Locate each line of the material that contains "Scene", then return it.

Manipulation episode records:
+++
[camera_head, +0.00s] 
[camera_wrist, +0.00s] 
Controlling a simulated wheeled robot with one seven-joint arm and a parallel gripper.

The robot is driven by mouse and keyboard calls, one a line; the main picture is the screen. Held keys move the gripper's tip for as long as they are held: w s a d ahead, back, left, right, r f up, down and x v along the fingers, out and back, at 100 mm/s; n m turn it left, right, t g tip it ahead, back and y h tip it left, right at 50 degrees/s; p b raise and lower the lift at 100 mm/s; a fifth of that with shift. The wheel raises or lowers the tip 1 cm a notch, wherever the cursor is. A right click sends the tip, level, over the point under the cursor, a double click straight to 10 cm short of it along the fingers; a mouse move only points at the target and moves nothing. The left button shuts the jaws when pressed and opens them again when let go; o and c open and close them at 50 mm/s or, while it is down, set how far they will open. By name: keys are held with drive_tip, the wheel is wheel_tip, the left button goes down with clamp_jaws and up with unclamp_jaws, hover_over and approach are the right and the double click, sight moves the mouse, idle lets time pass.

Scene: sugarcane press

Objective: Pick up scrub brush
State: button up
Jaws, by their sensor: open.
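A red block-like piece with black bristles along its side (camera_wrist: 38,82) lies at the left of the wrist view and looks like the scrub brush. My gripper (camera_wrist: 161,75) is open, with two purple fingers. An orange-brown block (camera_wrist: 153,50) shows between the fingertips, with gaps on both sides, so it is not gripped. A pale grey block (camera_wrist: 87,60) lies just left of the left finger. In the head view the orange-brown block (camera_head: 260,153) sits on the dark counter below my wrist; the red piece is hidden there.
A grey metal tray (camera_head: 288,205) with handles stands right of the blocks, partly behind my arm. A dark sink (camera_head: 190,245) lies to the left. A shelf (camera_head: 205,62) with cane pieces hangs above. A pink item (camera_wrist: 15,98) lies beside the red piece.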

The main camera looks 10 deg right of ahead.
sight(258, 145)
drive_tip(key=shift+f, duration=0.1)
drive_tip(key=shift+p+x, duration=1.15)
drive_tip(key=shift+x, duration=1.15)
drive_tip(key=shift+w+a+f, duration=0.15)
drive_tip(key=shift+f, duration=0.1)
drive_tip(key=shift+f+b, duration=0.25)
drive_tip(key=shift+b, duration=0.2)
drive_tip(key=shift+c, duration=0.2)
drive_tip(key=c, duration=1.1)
+++
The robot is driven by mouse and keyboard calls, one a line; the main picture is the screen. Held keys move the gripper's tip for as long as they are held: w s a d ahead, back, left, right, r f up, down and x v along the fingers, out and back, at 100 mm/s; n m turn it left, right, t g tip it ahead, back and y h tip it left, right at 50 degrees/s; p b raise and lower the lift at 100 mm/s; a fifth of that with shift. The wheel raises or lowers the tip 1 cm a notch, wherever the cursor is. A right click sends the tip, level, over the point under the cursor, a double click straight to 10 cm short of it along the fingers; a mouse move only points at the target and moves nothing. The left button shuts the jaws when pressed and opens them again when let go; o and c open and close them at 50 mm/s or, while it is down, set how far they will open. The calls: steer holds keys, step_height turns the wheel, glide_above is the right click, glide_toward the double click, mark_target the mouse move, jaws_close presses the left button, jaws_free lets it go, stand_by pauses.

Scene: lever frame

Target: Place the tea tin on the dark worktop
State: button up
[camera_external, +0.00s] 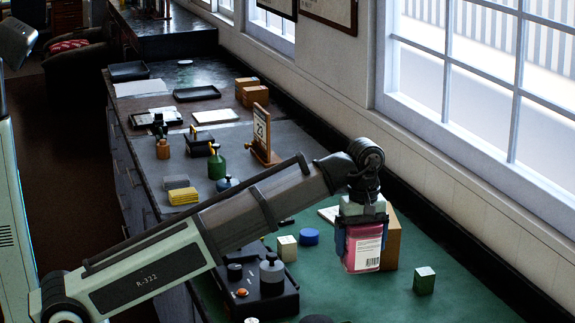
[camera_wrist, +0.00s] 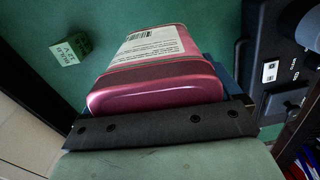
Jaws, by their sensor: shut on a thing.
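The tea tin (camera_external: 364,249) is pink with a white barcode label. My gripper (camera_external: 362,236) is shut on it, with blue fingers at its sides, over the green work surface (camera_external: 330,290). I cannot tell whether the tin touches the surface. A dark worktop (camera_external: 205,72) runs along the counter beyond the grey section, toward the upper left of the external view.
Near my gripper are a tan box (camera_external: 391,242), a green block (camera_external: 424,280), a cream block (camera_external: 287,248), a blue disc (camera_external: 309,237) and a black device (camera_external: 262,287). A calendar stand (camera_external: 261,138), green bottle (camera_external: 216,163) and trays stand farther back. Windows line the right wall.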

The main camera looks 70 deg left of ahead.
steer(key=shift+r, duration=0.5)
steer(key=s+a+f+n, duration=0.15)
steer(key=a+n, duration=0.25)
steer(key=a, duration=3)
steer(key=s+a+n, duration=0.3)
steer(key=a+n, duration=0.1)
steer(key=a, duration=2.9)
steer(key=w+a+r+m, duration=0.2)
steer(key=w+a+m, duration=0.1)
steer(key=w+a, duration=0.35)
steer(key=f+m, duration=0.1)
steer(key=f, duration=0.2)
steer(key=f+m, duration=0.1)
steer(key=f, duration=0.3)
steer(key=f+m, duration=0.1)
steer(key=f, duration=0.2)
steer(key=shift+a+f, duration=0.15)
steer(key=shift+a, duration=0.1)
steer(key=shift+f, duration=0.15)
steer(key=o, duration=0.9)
+++
__Task answer__:
Scene: sugarcane press
Scene: lever frame

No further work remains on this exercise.